### Problem requirements
Look through the material below. Copy every line with the string "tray" in it.

### Dataset
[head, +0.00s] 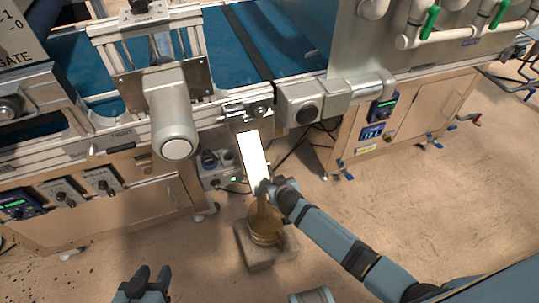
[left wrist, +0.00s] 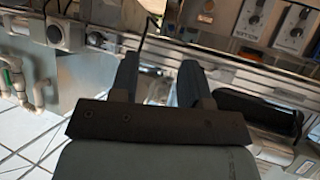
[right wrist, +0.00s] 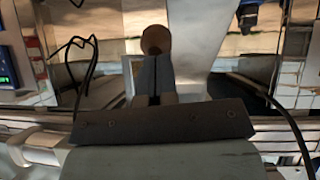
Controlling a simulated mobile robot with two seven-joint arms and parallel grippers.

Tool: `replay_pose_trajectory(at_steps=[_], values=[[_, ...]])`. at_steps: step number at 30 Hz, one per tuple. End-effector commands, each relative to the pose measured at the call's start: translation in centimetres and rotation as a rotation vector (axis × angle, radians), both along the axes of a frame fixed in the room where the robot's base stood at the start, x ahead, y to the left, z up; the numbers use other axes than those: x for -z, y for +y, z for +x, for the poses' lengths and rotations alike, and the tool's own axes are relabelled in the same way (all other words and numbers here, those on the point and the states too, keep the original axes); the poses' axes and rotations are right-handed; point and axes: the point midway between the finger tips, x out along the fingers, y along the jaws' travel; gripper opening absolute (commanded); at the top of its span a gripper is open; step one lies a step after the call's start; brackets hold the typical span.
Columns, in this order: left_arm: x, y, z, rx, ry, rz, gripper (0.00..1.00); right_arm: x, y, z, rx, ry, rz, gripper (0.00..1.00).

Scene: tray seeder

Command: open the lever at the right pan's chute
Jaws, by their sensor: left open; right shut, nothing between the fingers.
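A bright pale chute (head: 252,152) slopes down from the machine's edge to a brown round container (head: 265,230) on a grey block on the floor. My right gripper (head: 264,187) is at the chute's lower end, above the container. In the right wrist view my right gripper (right wrist: 154,62) is shut and empty. A round brown knob (right wrist: 155,39), perhaps the lever's, shows just past its fingertips; I cannot tell whether they touch. The grey chute (right wrist: 195,45) is beside it. The lever is not clear in the head view. My left gripper (head: 150,273) is open and empty at bottom left.
The long machine with its blue belt (head: 285,45) fills the back. A grey cylindrical motor (head: 174,120) sticks out at its front. Control boxes with dials (head: 65,193) line its left front, and a cable loop (right wrist: 88,55) hangs near my right gripper. The floor (head: 375,205) at right is clear.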

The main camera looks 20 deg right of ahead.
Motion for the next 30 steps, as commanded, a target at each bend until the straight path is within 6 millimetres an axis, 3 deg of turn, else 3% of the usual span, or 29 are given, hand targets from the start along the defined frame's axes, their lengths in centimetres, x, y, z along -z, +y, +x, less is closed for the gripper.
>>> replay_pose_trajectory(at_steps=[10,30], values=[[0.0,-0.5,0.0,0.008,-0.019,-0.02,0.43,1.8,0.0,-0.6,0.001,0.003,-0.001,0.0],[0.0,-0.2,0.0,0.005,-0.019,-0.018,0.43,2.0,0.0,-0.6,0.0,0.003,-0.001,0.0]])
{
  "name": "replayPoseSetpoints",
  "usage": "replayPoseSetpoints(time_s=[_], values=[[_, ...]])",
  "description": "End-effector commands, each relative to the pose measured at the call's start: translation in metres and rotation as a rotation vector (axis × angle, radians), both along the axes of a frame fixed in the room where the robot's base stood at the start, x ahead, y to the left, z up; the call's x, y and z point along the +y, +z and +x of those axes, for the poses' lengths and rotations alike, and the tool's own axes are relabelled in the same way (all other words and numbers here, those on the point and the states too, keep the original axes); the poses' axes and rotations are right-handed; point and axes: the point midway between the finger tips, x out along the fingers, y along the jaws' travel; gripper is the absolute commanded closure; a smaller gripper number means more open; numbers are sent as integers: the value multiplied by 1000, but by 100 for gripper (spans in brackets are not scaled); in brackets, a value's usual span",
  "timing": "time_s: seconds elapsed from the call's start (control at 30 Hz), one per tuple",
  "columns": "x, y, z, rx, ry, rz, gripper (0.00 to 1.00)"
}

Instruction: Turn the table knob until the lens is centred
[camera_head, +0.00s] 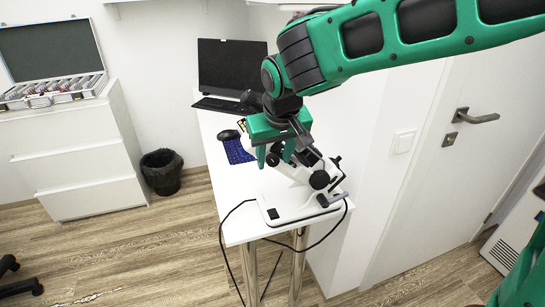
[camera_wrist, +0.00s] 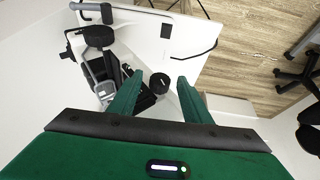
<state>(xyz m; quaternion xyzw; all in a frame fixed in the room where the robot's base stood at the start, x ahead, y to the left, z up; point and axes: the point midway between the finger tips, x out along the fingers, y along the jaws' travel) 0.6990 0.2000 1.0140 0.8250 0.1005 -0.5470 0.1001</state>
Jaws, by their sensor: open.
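A white and black optical instrument (camera_head: 291,205) stands on the white table, with a large black round knob (camera_head: 319,180) on its side. In the wrist view, the instrument's knob (camera_wrist: 100,36) is at upper left, outside my fingers. A smaller round black part (camera_wrist: 159,83) shows between the fingers; I cannot tell which part it is. My gripper (camera_head: 274,161) is open over the instrument's upper part and hides some of it. Its two green fingers (camera_wrist: 160,77) are spread in the wrist view. I cannot make out the lens or which knob is the table knob.
A grey lever (camera_head: 335,197) sticks out near the table (camera_head: 240,233) edge. Black cables loop off it. A drawer cabinet (camera_head: 75,150) and black bin (camera_head: 161,172) stand left; a door is right.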

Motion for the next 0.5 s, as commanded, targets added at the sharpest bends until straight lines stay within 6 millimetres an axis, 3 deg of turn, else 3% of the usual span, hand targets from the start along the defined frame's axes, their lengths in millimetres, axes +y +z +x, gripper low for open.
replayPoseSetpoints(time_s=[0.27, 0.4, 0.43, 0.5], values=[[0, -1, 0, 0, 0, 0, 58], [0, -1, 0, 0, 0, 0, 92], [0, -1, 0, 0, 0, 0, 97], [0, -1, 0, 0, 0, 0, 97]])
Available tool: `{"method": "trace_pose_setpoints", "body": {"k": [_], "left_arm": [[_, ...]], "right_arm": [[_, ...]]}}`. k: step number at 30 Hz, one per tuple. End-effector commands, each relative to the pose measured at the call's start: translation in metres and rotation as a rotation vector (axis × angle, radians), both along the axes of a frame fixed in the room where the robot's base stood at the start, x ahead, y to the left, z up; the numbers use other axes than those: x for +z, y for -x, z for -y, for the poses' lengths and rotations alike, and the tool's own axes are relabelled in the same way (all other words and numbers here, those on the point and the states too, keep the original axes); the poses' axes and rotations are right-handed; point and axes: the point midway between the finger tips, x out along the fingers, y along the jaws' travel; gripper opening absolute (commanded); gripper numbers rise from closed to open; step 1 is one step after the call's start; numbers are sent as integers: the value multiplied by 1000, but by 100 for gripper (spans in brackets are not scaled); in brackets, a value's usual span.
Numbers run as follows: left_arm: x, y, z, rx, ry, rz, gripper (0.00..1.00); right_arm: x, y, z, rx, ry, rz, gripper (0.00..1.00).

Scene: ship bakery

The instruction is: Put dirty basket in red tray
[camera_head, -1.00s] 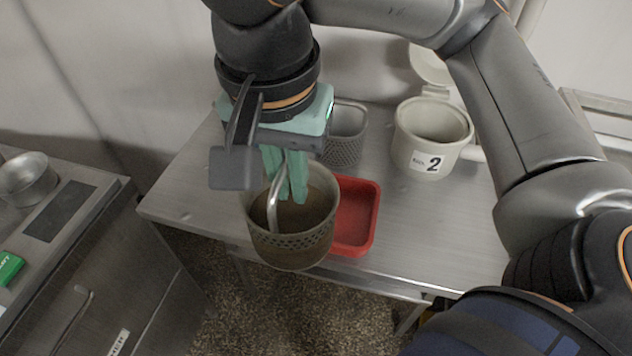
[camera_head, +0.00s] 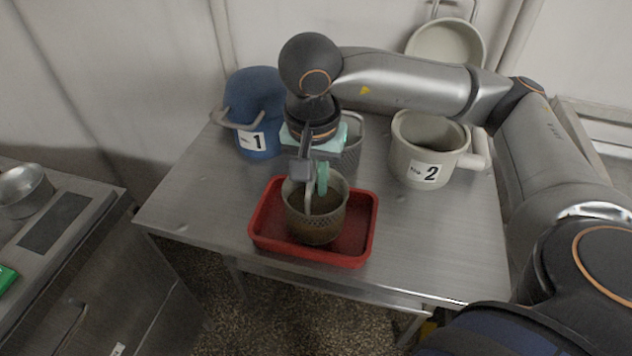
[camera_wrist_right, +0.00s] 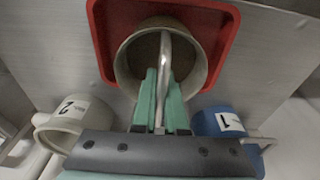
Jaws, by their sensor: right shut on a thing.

### Response to the task
Scene: tray seeder
The instruction is: Put dirty basket in red tray

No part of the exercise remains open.